### Listed records

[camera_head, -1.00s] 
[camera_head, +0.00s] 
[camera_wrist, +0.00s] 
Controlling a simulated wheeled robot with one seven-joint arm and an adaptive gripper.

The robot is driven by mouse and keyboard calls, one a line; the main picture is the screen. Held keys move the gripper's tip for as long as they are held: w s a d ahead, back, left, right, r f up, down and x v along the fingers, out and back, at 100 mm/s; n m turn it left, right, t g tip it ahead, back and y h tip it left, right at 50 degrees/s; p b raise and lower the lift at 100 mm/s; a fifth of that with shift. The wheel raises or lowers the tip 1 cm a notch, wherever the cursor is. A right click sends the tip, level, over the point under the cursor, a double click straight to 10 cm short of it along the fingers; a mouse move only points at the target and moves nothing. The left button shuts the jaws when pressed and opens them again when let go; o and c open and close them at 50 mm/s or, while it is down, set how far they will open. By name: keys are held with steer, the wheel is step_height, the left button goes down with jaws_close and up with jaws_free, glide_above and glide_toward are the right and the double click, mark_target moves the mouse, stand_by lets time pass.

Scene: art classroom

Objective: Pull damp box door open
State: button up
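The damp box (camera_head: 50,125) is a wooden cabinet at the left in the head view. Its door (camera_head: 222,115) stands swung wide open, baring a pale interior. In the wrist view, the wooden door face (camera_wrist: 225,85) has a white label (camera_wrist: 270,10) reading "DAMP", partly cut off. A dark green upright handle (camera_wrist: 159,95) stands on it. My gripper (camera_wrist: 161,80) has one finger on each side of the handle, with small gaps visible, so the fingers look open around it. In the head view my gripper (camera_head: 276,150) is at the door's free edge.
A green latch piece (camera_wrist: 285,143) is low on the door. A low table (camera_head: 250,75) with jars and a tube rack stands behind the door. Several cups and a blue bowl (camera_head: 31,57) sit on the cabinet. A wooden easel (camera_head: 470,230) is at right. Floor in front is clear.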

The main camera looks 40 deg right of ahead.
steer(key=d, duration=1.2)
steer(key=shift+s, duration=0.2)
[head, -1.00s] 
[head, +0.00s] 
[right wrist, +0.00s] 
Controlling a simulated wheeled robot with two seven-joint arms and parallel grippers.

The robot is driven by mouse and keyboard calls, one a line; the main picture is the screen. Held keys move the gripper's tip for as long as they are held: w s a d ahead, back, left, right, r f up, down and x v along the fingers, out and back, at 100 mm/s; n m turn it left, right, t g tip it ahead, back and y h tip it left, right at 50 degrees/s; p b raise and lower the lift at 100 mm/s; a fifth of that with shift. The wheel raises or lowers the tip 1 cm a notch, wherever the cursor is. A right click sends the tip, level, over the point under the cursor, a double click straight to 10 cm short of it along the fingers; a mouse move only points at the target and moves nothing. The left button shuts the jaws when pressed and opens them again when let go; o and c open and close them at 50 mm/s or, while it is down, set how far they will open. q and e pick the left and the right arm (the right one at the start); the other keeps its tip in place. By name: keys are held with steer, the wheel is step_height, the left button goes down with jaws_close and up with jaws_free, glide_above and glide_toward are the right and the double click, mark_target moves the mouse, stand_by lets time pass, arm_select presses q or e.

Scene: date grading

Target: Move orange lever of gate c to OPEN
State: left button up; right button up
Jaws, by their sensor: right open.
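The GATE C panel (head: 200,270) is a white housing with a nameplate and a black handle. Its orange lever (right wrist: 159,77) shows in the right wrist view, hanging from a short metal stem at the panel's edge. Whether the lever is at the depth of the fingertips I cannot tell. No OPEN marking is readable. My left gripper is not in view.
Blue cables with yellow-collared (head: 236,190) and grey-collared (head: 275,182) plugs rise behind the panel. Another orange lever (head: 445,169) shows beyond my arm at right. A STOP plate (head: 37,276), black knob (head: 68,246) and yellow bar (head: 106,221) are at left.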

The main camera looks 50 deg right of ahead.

######

**Given task:** Tally the lines above containing "wheeled". Answer with the count only.

**Complete response:** 2